--- start ---

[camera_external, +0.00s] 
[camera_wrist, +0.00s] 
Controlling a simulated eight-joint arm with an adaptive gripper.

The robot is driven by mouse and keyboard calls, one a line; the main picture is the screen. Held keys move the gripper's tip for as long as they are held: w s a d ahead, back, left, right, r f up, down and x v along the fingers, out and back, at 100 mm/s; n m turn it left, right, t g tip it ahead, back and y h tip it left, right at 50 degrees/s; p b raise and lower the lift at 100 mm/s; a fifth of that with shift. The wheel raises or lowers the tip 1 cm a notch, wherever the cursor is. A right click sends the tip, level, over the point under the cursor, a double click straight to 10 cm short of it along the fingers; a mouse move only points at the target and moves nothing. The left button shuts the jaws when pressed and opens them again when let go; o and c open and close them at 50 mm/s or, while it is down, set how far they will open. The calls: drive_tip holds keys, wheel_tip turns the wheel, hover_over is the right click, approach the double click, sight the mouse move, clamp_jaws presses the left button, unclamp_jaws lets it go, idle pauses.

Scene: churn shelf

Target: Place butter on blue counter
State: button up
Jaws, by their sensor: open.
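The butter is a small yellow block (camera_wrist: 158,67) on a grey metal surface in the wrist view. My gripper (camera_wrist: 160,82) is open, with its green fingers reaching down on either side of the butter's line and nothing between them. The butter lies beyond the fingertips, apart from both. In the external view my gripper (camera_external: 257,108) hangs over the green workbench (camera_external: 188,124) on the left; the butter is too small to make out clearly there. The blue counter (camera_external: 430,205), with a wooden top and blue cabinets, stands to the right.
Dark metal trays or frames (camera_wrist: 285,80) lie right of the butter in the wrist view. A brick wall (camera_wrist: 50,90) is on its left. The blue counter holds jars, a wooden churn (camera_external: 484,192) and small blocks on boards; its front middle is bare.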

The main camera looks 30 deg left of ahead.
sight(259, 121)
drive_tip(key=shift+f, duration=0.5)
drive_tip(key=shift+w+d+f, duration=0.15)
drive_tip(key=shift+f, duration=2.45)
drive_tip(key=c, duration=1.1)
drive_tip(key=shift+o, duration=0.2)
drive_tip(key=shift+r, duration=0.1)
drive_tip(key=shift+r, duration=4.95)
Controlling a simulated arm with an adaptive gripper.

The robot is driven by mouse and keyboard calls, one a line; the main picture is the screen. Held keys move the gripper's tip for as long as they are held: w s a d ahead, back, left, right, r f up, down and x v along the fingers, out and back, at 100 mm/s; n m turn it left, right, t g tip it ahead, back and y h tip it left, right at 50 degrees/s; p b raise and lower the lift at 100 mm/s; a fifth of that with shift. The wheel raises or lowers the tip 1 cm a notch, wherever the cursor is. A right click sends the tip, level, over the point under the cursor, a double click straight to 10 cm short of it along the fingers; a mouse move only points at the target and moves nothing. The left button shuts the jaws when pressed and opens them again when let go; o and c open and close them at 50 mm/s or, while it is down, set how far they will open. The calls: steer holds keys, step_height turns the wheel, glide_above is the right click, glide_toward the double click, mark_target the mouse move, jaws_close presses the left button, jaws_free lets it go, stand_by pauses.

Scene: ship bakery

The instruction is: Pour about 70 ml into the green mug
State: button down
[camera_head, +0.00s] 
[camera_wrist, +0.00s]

--- end ---

WORK INSTRUCTIONS —
From the records above, how many lines include the word "Controlling"? Only the number is wanted.

PROBLEM SOLUTION —
2